▶ _Exercise_: The entries below contain a line with "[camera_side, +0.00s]" and a line with "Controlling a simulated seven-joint". Retype exactly everything from the first down to the second, both included, and nothing else.
━━━━━ Supplied material
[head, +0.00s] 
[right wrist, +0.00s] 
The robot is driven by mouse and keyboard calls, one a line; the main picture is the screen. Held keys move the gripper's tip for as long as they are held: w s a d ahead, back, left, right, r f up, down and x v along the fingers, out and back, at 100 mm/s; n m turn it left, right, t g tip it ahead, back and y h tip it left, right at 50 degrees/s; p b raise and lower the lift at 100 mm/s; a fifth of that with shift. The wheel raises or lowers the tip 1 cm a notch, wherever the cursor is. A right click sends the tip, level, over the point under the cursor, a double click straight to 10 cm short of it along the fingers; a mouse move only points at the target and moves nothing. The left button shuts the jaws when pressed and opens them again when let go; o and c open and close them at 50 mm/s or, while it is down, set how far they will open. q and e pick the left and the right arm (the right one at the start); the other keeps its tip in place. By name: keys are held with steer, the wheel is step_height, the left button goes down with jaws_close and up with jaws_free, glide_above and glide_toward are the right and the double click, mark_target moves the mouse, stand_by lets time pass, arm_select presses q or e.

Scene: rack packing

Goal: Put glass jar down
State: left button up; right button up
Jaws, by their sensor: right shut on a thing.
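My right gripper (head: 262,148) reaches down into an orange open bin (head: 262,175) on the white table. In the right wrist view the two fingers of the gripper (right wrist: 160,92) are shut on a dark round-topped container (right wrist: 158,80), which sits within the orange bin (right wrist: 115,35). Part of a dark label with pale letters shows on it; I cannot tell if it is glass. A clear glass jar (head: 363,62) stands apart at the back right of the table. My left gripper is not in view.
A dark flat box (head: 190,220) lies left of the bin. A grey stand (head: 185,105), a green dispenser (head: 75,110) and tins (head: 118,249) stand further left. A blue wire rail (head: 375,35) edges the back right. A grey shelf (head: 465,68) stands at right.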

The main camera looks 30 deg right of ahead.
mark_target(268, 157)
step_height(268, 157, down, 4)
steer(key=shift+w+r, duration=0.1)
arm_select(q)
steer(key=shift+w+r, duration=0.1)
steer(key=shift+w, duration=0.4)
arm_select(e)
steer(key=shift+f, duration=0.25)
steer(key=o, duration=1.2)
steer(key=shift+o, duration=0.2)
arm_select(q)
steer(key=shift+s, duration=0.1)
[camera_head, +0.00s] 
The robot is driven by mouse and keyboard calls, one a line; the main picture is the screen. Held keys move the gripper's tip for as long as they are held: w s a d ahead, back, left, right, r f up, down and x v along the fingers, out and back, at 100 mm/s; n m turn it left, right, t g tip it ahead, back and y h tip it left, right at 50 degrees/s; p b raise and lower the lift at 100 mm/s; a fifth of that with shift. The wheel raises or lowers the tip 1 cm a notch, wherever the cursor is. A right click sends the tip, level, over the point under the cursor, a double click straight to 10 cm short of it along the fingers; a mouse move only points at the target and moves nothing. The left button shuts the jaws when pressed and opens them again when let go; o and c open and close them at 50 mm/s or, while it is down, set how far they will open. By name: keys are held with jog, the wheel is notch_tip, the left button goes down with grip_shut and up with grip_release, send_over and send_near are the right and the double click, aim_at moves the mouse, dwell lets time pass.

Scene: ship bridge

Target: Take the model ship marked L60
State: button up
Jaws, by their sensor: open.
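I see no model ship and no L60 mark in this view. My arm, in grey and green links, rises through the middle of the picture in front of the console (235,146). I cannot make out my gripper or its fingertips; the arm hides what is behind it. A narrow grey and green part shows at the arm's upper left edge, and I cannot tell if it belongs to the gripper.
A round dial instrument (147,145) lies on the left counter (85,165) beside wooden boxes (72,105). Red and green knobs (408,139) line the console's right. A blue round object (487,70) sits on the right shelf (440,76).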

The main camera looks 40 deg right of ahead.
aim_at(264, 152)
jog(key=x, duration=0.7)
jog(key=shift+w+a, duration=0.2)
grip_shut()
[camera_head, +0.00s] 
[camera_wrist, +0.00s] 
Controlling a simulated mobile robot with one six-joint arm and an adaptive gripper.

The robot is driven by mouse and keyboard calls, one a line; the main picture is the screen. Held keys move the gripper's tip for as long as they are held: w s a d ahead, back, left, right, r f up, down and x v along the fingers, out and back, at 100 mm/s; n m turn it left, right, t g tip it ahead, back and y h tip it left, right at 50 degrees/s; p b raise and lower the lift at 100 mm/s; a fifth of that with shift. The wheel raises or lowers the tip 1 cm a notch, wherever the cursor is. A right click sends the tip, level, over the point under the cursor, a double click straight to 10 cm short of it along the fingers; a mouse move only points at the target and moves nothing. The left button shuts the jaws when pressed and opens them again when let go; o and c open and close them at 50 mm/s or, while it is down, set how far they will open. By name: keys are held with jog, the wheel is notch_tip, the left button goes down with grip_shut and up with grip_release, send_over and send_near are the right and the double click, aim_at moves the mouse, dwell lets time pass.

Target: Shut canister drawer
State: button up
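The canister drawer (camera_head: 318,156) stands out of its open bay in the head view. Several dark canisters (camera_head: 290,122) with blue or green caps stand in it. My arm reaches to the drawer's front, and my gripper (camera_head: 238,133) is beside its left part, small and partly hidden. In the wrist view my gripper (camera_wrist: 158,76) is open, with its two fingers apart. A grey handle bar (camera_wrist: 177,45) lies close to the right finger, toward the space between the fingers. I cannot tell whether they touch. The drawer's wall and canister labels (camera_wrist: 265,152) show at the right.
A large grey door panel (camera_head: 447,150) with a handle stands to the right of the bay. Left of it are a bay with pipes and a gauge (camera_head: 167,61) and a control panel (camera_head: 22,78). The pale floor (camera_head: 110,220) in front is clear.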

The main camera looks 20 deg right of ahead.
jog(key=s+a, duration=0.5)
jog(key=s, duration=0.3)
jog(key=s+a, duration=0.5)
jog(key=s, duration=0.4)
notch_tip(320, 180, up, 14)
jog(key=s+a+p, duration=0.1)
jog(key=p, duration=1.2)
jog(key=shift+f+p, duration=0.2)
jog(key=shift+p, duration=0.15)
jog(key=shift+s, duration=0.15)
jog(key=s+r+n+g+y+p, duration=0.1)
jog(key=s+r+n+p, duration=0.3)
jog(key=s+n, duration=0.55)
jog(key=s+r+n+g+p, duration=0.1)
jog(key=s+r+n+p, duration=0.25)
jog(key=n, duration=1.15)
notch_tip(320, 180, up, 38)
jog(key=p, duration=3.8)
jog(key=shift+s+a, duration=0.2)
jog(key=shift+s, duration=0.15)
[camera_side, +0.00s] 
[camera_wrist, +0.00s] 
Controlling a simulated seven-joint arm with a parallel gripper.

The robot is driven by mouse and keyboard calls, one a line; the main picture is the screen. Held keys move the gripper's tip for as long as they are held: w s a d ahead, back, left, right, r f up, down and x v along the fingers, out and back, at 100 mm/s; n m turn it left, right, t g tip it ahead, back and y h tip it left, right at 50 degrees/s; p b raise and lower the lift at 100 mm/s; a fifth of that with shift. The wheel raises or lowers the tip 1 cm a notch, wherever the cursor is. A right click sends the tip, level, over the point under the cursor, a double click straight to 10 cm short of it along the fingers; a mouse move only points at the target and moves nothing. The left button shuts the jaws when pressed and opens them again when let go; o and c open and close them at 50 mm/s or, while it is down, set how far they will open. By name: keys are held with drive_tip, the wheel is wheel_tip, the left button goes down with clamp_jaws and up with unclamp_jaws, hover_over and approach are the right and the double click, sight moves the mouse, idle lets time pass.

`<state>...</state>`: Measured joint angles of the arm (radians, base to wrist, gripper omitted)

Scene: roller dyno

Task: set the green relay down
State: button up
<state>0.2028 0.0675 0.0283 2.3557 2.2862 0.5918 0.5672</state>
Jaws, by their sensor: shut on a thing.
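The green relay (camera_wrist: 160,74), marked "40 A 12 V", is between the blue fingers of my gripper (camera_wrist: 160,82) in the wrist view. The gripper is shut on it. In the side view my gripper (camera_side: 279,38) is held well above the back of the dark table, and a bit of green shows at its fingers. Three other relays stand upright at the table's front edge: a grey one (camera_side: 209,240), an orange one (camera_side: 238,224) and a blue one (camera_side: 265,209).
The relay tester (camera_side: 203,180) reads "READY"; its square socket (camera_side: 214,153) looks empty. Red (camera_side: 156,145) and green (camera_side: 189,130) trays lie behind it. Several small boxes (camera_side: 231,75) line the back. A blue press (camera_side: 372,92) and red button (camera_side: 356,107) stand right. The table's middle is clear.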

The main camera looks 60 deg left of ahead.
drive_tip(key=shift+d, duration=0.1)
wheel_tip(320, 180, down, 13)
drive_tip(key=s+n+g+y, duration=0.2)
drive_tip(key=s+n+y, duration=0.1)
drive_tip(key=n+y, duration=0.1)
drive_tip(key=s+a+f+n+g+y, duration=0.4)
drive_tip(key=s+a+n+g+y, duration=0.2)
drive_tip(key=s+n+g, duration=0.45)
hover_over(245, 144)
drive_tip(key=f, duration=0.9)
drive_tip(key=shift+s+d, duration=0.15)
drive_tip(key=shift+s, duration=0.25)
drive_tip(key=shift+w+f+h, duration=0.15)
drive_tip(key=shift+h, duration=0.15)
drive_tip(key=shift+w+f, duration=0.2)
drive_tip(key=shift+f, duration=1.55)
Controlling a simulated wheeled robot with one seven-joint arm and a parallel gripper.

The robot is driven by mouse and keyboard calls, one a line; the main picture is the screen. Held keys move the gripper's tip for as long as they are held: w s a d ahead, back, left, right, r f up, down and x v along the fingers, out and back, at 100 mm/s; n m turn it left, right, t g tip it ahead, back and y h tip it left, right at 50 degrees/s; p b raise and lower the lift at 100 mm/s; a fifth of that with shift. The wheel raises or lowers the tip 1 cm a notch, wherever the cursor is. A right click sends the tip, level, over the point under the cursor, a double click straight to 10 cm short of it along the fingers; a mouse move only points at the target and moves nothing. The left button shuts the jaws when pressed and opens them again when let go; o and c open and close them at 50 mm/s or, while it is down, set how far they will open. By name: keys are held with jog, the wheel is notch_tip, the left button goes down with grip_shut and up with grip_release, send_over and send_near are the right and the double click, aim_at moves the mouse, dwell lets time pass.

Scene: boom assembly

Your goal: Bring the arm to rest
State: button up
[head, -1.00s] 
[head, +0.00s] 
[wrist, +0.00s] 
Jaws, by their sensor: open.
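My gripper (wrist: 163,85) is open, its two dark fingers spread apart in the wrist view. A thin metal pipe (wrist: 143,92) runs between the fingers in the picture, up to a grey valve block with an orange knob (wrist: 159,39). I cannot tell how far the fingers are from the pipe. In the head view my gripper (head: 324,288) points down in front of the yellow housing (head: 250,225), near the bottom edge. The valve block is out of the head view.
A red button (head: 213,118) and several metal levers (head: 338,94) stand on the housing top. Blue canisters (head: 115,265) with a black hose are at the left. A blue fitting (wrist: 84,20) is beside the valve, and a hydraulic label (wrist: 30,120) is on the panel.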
━━━━━━━━━━
▶ _Solution for this task_:
[camera_side, +0.00s] 
[camera_wrist, +0.00s] 
Controlling a simulated seven-joint arm with a parallel gripper.

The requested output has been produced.